L’existence même de l’« enquête Moreau » et la formulation du questionnaire révèlent une triple volonté de l’APPCA. Comme nous le verrons, la « méthode Gabillard » entérine le déplacement du questionnement autour de l’exploitation à 2 UTH sur la capacité de travail, en excluant les facteurs de rentabilité. Il s’agit également de s’assurer de la fragilité voire de l’absence de liens entre chambres d’agriculture et chercheurs afin de s’interposer en tant que pourvoyeur d’une méthode simple, « labellisée »par une université, permettant de remplir la mission consultative sans déroger aux principes agrariens de défense conjointe des petits et des gros exploitants agricoles. C’est le sens des rubriques du questionnaire abordant les chaires universitaires, et exclusivement les chaires d’économie rurale des facultés de droit, les chaires de géographie humaine des facultés de lettres et d’économie rurale ou d’agriculture auprès des écoles d’agriculture. Mais qui est ce Jean Gabillard que les membres de la chambre d’agriculture de la Vienne citaient déjà en novembre 1960 comme une « personne-ressource » 3878 avec la limpidité de l’évidence ? Car si l’APPCA cherche en lui une caution universitaire – troisième volet de sa quête –, il apparaît que celle-ci demeure plutôt modeste.
Jean Gabillard est devenu professeur à la Faculté de droit de Poitiers à l’automne 1943. Daniel Villey qui y était professeur d’économie, et tentait d’y « constituer une nouvelle école d’économistes libéraux » 3879, raconte : « Je l’avais placé à la tête d’une petite équipe de travail qui devait étudier et suivre l’évolution de l’économie allemande. Je me rappelle son ardeur à compulser, à critiquer les chiffres, et comme il stimulait ses camarades. Dès la fin de la première année, il nous quitta. Cinq mois dans le maquis de la Haute-Vienne, la Faculté de Droit de Paris, les Sciences Politiques ». Après son mariage, Jean Gabillard se serait inscrit en thèse au sein de la 6e section de l’EPHE, pour travailler sur l’économie historique et statistique et plus particulièrement l’étude de l’inflation, sous la direction d’André Piatier, auteur d’une thèse, en 1938, sur l’évasion fiscale et l’assistance administrative entre États. Mais bientôt son dossier est transféré à Poitiers, et Jean Gabillard fait son retour « à sa province natale, à sa vieille université », où il soutient sa thèse, intitulée Recherches sur la fin de l’inflation, en 1950. Lors de la soutenance, les membres du jury soulignent la solidité de la section méthodologique du mémoire 3880.
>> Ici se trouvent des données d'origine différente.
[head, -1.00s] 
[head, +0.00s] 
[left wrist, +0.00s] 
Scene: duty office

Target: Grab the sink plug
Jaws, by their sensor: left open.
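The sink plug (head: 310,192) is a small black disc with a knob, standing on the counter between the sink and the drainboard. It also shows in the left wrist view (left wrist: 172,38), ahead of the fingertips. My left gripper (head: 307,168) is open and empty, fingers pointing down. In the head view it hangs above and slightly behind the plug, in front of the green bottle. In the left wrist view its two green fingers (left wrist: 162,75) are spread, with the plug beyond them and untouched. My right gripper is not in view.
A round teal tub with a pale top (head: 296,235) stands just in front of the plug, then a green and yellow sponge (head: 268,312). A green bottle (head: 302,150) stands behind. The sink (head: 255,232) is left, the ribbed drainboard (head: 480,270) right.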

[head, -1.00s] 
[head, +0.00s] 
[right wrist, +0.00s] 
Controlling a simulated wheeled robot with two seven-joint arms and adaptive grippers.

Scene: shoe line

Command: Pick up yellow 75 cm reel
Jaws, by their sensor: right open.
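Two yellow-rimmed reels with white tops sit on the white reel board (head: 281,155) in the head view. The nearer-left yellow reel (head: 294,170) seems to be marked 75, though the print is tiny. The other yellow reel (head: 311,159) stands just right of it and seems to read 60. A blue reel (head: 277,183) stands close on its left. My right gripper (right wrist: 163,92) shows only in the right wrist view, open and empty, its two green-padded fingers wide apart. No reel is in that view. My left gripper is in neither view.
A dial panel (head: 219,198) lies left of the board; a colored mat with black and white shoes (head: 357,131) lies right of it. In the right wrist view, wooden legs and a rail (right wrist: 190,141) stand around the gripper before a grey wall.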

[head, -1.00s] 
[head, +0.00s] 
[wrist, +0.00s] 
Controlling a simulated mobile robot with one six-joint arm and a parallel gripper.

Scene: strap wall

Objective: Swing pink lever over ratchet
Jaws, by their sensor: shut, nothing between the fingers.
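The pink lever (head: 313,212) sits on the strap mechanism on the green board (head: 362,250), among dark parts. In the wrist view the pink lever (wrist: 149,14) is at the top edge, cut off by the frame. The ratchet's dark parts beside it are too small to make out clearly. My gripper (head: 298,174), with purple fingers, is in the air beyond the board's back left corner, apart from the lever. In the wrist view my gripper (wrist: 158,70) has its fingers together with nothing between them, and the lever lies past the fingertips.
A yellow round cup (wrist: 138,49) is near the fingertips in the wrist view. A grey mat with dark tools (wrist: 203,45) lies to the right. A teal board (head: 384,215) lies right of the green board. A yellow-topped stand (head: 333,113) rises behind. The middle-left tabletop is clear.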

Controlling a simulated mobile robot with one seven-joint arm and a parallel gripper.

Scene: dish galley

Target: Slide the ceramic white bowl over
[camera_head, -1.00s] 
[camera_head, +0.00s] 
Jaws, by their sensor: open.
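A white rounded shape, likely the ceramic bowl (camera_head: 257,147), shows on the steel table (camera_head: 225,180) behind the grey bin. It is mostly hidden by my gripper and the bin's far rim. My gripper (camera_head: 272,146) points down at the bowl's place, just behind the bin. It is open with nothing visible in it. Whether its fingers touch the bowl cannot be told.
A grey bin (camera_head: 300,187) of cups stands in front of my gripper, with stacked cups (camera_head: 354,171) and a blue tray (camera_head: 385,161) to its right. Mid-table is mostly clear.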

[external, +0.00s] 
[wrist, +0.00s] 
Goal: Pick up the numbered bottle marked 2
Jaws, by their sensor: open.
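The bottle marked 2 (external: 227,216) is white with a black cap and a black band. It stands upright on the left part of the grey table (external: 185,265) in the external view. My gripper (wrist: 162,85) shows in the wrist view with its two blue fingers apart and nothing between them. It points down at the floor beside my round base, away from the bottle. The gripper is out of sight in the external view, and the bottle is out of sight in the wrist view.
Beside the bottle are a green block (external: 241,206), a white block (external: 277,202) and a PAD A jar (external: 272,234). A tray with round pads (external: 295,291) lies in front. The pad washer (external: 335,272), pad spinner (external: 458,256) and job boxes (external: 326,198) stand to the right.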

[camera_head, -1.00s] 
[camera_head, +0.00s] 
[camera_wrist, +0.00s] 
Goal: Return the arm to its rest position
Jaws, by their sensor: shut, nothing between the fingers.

La position défendue par Jean Gabillard dans cette étude est très claire. Pour lui, « le baromètre de l’inflation, c’est bien, plutôt que l’indice général des prix, l’angle d’ouverture de l’éventail de dispersion des divers indices partiels » : « il remarque alors que la souplesse des prix par rapport aux coûts varie considérablement selon les secteurs. Elle est très grande pour les produits agricoles, dont les coûts ne sont ordinairement pas comptabilisés de façon précise. Au contraire les industriels ont souvent l’habitude de calculer rigoureusement leurs prix de vente sur leurs coûts, qu’ils connaissent et mesurent avec précision (dans le cadre de certaines traditions comptables plus ou moins arbitraires). Tant que les coûts demeureront rigides, le ralentissement de la demande n’aura pour cette catégorie de produits que peu ou pas d’influence sur les prix. Et voilà peut-être pourquoi lors de la plupart des fins d’inflation ce sont les prix agricoles qui les premiers accuseront un fléchissement. Pour savoir quelles seront les conséquences de tel ou tel comportement partiel sur l’ensemble du système, il faut mesurer l’importance dynamique relative du groupe ou du secteur considéré. S’agit-il d’un secteurs " actif " , d’un groupe disposant d’un grand " pouvoir " , d’un comportement " dominant " ? ». Les travaux de l’universitaire de Poitiers vont sans équivoque dans le sens de la théorie des termes de l’échange, de la défense d’une politique des prix dans le cadre d’une parité entre prix industriels et prix agricoles, et d’une forme de domination des campagnes par la logique des villes, à laquelle il faudrait réagir.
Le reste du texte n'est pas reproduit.